La Cour suprême de Russie a banni jeudi 30 novembre 2023 les mouvements LGBT+, ouvrant la voie à des poursuites judiciaires et des peines de prison contre les personnes à la sexualité « non traditionnelle » et les militants défendant leurs droits. Retour sur cette criminalisation avec notamment un entretien filmé exclusif avec la sociologue Pinar Selek, spécialiste des fascismes et de leurs mécanismes.

La chasse aux LGBT+ est ouverte

Depuis la guerre en Ukraine, la Russie attaque particulièrement les droits LGBT+ sur le territoire de la Fédération Russe. Vladimir Poutine poursuit sa croisade Famille-Patrie contre les « valeurs décadentes » de l’Occident en criminalisant le « mouvement international LGBT+ » qualifié d’extrémiste. Jusqu’à novembre dernier, les personnes LGBT+ risquaient de fortes amendes en cas de flagrant délit de propagande. À présent, toute personne communiquant publiquement sur ce que la Russie définit comme des préférences sexuelles « non traditionnelles », peut être sanctionnée par de lourdes peines de prison. Ce texte est l’extension de la loi de 2022 contre la « propagande LGBT+ » et la loi de 2013 qui bannissait cette même « propagande » auprès des mineurs. L’interdiction s’étend maintenant à toute la société : médias, Internet, livres et films. Les fondateurs d’associations, et autres ONG d’aide aux personnes LGBT+, quittent le pays par peur d’être accusés d’extrémisme et incarcérés, notamment les personnes transgenre, les plus stigmatisées (le parlement russe avait déjà banni dans la loi du 31 mai 2023 les transitions de genre : opération, traitement hormonal et état civil, et interdit aux personnes transgenre d’adopter des enfants). Des militants craignent que leurs communications soient pistées et leur répertoire utilisé.

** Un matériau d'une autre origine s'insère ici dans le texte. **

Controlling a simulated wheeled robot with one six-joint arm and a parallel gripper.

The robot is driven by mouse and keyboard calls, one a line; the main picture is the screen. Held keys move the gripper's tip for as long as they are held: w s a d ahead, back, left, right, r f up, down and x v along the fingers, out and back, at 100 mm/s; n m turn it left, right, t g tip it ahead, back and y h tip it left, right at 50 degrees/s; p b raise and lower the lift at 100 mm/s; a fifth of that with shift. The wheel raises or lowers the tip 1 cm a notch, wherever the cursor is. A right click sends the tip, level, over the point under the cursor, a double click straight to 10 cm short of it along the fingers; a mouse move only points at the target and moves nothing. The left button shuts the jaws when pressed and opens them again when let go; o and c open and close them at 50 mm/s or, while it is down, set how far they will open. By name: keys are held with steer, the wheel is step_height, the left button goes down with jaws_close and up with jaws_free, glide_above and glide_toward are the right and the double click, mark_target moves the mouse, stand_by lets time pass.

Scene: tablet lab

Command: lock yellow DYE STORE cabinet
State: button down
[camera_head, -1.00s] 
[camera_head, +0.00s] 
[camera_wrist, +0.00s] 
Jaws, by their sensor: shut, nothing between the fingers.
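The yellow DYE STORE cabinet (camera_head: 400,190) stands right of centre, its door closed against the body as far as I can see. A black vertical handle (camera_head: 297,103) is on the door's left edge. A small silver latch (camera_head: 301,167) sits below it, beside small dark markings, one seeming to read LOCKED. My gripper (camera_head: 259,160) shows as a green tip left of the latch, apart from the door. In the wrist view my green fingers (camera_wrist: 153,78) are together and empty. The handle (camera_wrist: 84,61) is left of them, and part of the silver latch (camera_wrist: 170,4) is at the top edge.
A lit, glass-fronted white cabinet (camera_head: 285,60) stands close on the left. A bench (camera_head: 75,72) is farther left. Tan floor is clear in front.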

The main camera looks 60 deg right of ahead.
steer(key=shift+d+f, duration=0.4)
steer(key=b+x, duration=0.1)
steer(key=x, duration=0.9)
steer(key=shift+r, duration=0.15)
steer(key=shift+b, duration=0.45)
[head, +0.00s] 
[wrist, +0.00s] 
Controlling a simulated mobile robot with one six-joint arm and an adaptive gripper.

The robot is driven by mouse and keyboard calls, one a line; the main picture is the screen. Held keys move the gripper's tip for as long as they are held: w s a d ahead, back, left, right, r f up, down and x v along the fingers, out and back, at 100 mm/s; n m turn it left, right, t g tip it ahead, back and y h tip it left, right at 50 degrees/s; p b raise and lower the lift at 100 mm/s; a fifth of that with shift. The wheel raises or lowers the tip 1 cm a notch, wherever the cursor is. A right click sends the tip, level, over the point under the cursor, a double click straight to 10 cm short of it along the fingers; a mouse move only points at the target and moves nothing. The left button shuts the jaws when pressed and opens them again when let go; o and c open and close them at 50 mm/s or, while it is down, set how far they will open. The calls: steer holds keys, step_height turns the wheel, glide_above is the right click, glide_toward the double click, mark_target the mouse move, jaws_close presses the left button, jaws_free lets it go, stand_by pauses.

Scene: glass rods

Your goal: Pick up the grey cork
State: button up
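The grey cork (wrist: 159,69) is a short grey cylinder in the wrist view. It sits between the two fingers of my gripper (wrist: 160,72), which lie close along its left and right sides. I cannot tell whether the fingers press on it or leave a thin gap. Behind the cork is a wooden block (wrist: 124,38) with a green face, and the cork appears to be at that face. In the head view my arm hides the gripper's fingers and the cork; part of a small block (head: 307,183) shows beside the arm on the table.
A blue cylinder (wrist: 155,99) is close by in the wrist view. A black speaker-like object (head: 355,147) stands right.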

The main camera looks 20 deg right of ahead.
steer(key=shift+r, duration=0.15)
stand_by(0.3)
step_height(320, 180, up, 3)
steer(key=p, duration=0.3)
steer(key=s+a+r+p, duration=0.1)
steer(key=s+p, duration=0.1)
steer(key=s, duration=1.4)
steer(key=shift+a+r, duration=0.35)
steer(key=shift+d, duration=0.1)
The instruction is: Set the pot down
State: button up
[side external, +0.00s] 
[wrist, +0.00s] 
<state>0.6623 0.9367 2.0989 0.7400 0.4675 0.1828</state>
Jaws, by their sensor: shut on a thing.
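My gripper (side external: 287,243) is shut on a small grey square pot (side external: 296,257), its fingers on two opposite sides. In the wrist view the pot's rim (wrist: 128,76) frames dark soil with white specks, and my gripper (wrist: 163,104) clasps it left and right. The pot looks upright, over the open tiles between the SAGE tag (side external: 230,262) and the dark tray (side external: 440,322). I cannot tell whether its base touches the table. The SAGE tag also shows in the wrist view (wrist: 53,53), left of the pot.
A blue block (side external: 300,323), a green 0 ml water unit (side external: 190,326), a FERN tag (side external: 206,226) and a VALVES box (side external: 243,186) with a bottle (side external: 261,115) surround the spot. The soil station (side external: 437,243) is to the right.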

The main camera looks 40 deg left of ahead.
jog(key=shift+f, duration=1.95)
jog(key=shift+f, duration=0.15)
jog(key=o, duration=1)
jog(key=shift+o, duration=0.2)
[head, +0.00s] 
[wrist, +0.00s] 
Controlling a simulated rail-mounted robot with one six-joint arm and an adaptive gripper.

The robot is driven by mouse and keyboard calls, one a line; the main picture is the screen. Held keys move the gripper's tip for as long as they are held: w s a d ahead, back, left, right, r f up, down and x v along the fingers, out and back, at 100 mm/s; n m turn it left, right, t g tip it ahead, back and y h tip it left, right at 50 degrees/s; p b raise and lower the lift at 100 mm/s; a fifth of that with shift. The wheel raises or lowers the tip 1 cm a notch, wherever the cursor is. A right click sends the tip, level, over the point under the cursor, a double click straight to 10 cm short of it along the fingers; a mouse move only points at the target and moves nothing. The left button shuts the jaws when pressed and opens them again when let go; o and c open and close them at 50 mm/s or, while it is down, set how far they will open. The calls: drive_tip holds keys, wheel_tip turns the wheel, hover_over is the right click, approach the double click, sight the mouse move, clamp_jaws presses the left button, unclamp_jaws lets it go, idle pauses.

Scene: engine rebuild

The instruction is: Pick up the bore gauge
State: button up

Toutes les activités légales des associations LGBT+ sont donc devenues impossibles en Russie. Les personnes LGBT+ sont désormais considérées comme des ennemis intérieurs en Russie.

La situation en Tchétchénie

Certains états de la Fédération de Russie persécutent plus encore les personnes LGBT+. Depuis 2017 en Tchétchénie, les forces de l’ordre harcèlent, enlèvent, emprisonnent et torturent sur consignes des autorités Tchétchènes et Russes. Elena Milachina, journaliste à Novaïa Gazeta (média russe d’opposition), affirme qu’un « plan de répression est mené en Tchétchénie contre les homosexuels ». Depuis une dizaine d’années, la police les arrête et les familles sont incitées à assassiner leurs proches pour « laver leur honneur ». La Tchétchénie est une société musulmane ultra-conservatrice, dont l’autocrate élu Ramza Kadyrov est un allié de la Russie chrétienne orthodoxe de Poutine.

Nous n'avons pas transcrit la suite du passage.